Alberto Martén Chavarría

 

Founded in 1949, Union Solidarista Costarricense (USC), the Solidarista movement in Costa Rica, has 1,400 corporate members and associations with over 400,000 worker-members.  In both Guatemala and Costa Rica, the Catholic Church has supported the Solidarista movement as consistent with the social teachings of Popes Leo XIII, Pius XI, and St. John Paul II, as well as Pope Francis’s concern with a preferential option for the poor.

Solidarista members have worked closely with CESJ, whose programs integrate Catholic social doctrine and the thought of ownership economist and ESOP-inventor Louis O. Kelso.  During the Reagan administration Solidarista groups in Costa Rica and Guatemala helped get CESJ’s Presidential Task Force on Project Economic Justice for Central America and the Caribbean underway in 1984.  In a speech in 1987, President Reagan praised the work and report of the PEJ Task Force.  The goal of the Task Force was to counter the spread of Marxism and other forms of communism and socialism in those regions.
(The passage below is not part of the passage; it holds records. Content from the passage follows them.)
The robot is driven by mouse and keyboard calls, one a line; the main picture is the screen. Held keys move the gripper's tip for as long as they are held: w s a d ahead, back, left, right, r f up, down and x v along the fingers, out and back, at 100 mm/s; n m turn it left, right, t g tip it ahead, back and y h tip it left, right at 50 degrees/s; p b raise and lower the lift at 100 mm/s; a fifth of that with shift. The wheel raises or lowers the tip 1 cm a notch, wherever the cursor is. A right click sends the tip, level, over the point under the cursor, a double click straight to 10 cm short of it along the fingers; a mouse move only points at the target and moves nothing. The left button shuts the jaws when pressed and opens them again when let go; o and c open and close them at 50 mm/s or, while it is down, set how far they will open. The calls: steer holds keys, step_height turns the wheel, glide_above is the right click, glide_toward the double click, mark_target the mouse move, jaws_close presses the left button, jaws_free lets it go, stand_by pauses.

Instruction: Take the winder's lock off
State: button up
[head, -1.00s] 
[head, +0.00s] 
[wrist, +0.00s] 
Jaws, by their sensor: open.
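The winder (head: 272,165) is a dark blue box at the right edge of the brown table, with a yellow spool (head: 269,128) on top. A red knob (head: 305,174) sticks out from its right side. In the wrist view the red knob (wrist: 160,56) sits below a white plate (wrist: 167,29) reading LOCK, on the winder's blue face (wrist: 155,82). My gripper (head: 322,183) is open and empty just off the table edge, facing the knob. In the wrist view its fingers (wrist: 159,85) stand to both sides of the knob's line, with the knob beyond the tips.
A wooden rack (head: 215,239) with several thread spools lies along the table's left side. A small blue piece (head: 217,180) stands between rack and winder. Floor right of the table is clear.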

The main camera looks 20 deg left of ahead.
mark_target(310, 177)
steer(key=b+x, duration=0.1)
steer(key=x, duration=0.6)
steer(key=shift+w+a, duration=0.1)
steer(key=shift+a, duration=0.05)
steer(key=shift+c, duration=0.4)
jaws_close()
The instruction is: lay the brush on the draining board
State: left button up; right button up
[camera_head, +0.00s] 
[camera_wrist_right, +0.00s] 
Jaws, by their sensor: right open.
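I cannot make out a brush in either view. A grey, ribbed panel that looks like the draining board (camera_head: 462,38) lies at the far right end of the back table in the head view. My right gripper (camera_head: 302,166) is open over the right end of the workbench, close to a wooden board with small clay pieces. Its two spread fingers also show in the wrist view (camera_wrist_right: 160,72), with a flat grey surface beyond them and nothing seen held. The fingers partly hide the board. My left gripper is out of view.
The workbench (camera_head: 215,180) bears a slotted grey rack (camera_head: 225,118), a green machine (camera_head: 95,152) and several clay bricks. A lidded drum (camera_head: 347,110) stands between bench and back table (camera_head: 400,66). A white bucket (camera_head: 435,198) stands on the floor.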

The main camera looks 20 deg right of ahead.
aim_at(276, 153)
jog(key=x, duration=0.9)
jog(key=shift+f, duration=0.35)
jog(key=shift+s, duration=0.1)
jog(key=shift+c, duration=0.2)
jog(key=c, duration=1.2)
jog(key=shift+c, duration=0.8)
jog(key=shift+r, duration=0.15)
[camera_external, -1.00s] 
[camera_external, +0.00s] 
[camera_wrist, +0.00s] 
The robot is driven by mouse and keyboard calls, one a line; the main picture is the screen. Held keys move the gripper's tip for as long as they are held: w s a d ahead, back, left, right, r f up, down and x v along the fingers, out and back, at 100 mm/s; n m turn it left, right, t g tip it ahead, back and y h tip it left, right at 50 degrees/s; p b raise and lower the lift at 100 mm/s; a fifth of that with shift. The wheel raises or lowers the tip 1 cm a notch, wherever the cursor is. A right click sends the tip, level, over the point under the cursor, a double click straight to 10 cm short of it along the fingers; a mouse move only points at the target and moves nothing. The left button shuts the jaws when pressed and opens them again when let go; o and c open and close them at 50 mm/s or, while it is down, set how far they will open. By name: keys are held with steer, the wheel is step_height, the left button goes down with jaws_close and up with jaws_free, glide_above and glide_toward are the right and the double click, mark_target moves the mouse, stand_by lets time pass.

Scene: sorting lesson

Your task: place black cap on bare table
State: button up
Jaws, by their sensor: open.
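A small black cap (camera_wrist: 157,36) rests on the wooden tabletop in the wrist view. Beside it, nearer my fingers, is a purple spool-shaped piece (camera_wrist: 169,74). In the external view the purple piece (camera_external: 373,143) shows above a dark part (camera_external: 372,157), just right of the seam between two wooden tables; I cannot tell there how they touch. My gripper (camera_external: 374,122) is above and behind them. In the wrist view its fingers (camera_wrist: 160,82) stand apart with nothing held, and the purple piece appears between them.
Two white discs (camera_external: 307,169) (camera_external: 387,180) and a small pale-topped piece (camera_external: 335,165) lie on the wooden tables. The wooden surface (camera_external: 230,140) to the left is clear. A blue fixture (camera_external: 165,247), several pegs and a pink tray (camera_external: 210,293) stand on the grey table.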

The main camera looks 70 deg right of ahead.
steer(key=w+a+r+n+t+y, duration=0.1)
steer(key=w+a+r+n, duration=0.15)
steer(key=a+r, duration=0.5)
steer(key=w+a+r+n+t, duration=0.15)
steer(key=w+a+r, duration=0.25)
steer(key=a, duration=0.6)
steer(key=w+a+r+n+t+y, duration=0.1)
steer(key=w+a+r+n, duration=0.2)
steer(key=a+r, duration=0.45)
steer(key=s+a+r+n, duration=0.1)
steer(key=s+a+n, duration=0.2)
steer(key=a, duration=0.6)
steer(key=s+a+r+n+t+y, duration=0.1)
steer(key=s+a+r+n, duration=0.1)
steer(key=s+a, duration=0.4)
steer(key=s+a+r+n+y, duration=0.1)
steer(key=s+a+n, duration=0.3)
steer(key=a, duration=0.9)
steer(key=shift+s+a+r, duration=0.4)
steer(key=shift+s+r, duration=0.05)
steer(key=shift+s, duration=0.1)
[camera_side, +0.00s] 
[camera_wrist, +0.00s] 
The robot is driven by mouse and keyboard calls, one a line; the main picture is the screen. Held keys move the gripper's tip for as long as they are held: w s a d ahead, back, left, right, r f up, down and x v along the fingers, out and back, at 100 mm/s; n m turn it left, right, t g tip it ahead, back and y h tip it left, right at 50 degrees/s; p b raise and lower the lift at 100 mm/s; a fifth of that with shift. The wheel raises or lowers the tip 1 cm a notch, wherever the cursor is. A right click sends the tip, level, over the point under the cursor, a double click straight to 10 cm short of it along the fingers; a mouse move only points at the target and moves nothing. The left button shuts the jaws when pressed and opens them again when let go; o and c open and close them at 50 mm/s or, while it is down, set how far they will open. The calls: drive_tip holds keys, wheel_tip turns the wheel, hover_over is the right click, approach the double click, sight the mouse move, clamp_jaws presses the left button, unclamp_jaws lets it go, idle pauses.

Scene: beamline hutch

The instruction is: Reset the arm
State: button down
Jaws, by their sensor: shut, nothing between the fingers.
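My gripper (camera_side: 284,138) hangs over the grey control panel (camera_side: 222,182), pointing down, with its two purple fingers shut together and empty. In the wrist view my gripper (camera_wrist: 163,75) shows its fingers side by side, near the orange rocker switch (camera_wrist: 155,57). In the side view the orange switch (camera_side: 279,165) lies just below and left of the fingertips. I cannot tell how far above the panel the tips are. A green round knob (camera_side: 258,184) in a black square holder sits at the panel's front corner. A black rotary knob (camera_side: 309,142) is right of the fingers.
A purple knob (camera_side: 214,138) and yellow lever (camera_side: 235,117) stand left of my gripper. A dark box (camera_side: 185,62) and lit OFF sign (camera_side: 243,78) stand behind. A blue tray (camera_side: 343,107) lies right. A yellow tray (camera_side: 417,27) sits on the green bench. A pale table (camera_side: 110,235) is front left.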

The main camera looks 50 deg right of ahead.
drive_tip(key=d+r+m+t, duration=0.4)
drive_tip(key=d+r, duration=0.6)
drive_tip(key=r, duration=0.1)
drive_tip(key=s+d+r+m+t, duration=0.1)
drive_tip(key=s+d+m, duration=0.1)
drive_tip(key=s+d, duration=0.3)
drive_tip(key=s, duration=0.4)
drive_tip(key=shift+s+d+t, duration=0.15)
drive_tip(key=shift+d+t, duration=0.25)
The late Señor Alberto Martén Chavarría, a student of the teachings of Father Heinrich Pesch, S.J. and founder of Solidarismo Costarricense, believed CESJ’s synthesis has the potential to make Catholic social teaching a practical reality for everyone, regardless of faith or philosophy.  Don Alberto, named a national hero (Benemérito de la Patria) by the Costa Rican legislature in 2009, incorporated many elements of Kelso’s thought into his programs and corresponded with Dr. Norman G. Kurland, president of CESJ.